When last we left the characters from Rio, Blu (voiced by Jessie Eisenberg) who was thought to be the last Blue Macaw in the world, and lived a happy life as a “companion” (don’t call him a pet) to Linda (Leslie Mann) in Minnesota, had found love with Jewel (Anne Hathaway) – who also thought she was the last Blue Macaw, and living in a bird sanctuary in Rio de Janerio. Linda herself found love with a bird expert, the goofy Tulio (Rodrigo Santoro) – and Blu had made many friends with a pair of fast talking small birds (Jamie Foxx and will.i.am) a toucan (George Lopez) and a dog, Luiz (Tracy Morgan) – and had vanquished his enemy Nigel (Jemaine Clement) – a cockatoo. Flash forward a few years, and Blu and Jewel are still happy – have three children – and look to repopulate their species (like the Bible, the question of siblings repopulating a species isn’t addressed – probably smartly). Jewel wants to raise her children like she was – wild and free – but Blu is having trouble letting go of the comforts he is accustomed to – like pancakes and TV. It’s on that TV that they see Linda and Tulio – on an expedition in the Amazon – who have found a blue macaw feather – and think there may a whole flock out there somewhere. Jewel convinces Blu to take their kids to the jungle to try and help Linda and Tulio – and most of their friends come along as well. It isn’t long before they find the flock, led by Jewel’s father Eduardo (Andy Garcia) – but also several threats. Nigel wants revenge – and has teamed up with a poisonous frog (Kristen Chenoweth) and an ant-eater. And an evil logger (Miguel Ferrar) doing illegal activity threatens the flock’s home. Then there is a rival flock of red birds that Blu inadvertently offends. Blu also has to contend with a rival for Jewel’s affection – Roberto (Bruno Mars) who is everything he isn’t – and try to win over Eduardo, who quite clearly hates him.

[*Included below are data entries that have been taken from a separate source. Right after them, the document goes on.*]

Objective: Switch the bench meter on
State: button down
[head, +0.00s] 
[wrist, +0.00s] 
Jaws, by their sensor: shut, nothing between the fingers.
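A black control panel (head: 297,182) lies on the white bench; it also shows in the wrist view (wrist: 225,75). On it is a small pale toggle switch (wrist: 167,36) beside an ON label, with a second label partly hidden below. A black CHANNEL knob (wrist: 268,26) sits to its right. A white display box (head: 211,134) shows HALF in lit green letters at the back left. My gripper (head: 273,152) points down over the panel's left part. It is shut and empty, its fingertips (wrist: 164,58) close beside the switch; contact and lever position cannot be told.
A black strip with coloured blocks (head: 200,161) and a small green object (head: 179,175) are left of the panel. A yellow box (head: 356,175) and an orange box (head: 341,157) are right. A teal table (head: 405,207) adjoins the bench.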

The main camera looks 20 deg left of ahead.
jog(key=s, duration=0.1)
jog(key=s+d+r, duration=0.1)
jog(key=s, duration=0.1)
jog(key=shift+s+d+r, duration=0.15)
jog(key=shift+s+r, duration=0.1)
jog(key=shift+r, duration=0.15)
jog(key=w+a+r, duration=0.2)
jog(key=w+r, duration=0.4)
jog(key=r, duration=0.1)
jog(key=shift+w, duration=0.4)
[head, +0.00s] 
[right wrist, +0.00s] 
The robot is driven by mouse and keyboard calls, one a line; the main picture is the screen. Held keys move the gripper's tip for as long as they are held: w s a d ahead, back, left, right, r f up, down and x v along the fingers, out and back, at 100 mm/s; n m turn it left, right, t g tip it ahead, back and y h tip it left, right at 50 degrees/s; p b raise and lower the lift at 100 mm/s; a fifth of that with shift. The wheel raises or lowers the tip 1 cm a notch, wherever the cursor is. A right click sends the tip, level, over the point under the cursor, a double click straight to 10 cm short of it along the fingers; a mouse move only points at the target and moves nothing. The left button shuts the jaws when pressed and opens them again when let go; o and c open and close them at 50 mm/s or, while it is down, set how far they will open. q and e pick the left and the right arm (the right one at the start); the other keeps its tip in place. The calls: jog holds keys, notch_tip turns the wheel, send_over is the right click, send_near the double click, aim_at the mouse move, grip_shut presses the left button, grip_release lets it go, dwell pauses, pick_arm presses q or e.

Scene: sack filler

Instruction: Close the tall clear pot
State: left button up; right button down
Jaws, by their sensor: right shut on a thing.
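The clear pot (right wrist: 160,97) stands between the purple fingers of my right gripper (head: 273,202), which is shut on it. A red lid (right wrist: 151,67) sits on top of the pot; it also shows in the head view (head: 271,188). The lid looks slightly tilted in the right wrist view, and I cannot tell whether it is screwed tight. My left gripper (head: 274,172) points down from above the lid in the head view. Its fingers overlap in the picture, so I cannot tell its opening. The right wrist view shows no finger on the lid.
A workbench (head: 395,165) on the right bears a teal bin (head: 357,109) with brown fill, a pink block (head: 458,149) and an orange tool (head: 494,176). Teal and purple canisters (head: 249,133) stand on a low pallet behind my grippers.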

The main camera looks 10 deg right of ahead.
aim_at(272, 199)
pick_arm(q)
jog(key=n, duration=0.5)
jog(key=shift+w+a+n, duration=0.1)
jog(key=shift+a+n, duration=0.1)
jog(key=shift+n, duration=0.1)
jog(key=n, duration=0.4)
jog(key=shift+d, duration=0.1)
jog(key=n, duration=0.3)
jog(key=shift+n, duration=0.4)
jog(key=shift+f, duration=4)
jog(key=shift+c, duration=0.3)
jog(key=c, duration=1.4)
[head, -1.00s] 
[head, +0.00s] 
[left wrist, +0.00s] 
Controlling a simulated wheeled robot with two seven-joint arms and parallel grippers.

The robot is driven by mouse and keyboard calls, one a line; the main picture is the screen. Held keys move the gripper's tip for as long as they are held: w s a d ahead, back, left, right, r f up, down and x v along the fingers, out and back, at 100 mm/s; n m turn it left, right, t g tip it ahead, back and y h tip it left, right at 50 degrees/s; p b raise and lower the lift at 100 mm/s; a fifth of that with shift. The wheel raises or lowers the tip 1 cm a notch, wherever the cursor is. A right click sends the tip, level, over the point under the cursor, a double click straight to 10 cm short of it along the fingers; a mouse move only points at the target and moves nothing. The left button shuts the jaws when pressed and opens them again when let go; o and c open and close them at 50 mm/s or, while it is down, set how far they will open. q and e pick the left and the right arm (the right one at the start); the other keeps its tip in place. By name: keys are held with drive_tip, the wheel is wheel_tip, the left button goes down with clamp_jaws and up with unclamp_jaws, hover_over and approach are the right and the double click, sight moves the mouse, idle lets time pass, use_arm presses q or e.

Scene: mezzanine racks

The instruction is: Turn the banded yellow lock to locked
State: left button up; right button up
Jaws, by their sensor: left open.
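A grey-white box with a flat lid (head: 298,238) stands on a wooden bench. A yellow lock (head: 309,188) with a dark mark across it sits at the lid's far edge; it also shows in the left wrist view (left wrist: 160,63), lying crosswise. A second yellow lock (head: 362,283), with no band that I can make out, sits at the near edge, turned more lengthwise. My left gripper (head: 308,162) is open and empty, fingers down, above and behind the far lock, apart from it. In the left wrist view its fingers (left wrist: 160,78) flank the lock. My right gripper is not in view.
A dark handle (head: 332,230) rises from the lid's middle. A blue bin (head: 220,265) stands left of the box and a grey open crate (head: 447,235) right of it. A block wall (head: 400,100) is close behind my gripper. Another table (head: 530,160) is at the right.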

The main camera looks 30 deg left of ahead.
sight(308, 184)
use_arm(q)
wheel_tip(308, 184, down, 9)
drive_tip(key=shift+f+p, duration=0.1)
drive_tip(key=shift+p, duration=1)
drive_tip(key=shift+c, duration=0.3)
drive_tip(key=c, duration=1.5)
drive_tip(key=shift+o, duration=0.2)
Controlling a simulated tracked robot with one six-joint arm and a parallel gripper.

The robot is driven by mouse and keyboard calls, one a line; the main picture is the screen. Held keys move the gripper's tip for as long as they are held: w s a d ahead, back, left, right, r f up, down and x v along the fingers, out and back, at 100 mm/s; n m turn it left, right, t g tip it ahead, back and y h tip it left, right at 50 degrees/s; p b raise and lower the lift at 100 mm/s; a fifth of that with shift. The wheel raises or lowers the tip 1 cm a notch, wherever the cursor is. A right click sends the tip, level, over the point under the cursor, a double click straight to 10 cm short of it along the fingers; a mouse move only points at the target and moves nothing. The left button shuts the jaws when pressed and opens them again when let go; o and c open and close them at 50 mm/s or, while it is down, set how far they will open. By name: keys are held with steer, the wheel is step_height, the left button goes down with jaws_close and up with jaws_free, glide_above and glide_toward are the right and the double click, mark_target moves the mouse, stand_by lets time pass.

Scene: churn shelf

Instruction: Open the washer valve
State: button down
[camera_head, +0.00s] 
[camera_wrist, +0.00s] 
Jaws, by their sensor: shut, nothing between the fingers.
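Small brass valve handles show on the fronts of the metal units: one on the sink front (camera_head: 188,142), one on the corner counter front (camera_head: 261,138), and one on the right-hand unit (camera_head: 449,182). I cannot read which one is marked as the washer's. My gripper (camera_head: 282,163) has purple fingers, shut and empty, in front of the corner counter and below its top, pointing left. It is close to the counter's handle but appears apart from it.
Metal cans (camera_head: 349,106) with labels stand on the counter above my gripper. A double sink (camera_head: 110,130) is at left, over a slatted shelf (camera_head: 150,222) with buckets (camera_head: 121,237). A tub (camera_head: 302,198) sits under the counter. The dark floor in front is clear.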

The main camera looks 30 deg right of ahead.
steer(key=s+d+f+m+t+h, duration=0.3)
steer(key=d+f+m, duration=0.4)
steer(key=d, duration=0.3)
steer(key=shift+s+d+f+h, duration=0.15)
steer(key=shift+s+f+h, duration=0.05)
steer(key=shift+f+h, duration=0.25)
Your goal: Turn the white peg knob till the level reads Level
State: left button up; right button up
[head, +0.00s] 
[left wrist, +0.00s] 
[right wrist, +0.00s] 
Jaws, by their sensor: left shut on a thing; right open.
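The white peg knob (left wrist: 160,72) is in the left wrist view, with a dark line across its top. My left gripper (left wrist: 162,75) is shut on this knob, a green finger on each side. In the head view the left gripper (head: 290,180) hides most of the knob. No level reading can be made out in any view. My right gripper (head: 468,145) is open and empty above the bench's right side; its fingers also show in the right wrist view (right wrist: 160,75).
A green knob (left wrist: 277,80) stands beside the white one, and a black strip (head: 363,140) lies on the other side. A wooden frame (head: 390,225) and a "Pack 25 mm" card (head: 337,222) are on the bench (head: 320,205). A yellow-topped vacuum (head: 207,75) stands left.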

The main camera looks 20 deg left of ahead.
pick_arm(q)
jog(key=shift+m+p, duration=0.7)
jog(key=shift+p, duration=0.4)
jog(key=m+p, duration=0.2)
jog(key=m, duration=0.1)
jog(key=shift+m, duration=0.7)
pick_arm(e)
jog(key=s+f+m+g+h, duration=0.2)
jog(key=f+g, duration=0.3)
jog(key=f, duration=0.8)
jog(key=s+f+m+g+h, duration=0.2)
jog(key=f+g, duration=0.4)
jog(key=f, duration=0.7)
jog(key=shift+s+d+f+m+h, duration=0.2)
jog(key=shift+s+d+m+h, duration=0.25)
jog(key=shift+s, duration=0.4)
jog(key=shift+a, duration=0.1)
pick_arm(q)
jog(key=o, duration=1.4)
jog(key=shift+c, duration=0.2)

There is so much going on in Rio 2 that the movie is never boring exactly. It rushes from one plot to the next with lightning speed as it tries to cram everything in into its running time. It doesn’t succeed because the film is too scattershot. It seems like director Carlos Saldanha wants to ensure he has all the characters people apparently loved in the first movie, in addition to seemingly dozens of new characters as well. The results aren’t satisfying because nothing is really developed like it should be. The human characters are such an afterthought to the movie that I kept forgetting they were even there (they didn’t need to be). The highlight of the first film was Clement’s Nigel – and he’s still the best thing in this film as well – but the movie doesn’t really know what to do with him. Teaming him with Kristen Chenoweth though works – they have a musical number together that is better than anything else in the movie (the musical numbers in general, and there are several are much better than anything else here).

Had the movie been streamlined a little bit, it probably would have been better. The movie doesn’t really do anything with Linda or Tulio or the human villains, nor has anything interesting for George Lopez’s toucan or Tracy Morgan’s dog to do either – they’re just taking up time and space in the film. They have to invent an entirely superfluous subplot involving Foxx and will.i.am putting on Carnival to give them something to do – and while it doesn’t fit with the rest of the movie, it does provide the musical highlights, so I’m okay with it.

This is the 9th film by Blue Sky Animation for Twentieth Century Fox, and like all of their films, it doesn’t seem to have very much ambition other than to be a time waster for children that makes money. And their films do make money, which is why they keep making them, and keep on lacking in any real ambition. I think I’ve seen all of their films (I may have missed one of the 4 Ice Age films, but I don’t know – they all blend together in my mind), yet I can barely remember them. They offer fleeting pleasure that you forget by the time you reach the parking lot. Rio 2 offers less of that pleasure than usual. It makes me fear for their next film – Peanuts – which is full of beloved childhood icons for me. Let’s hope they don’t screw it up.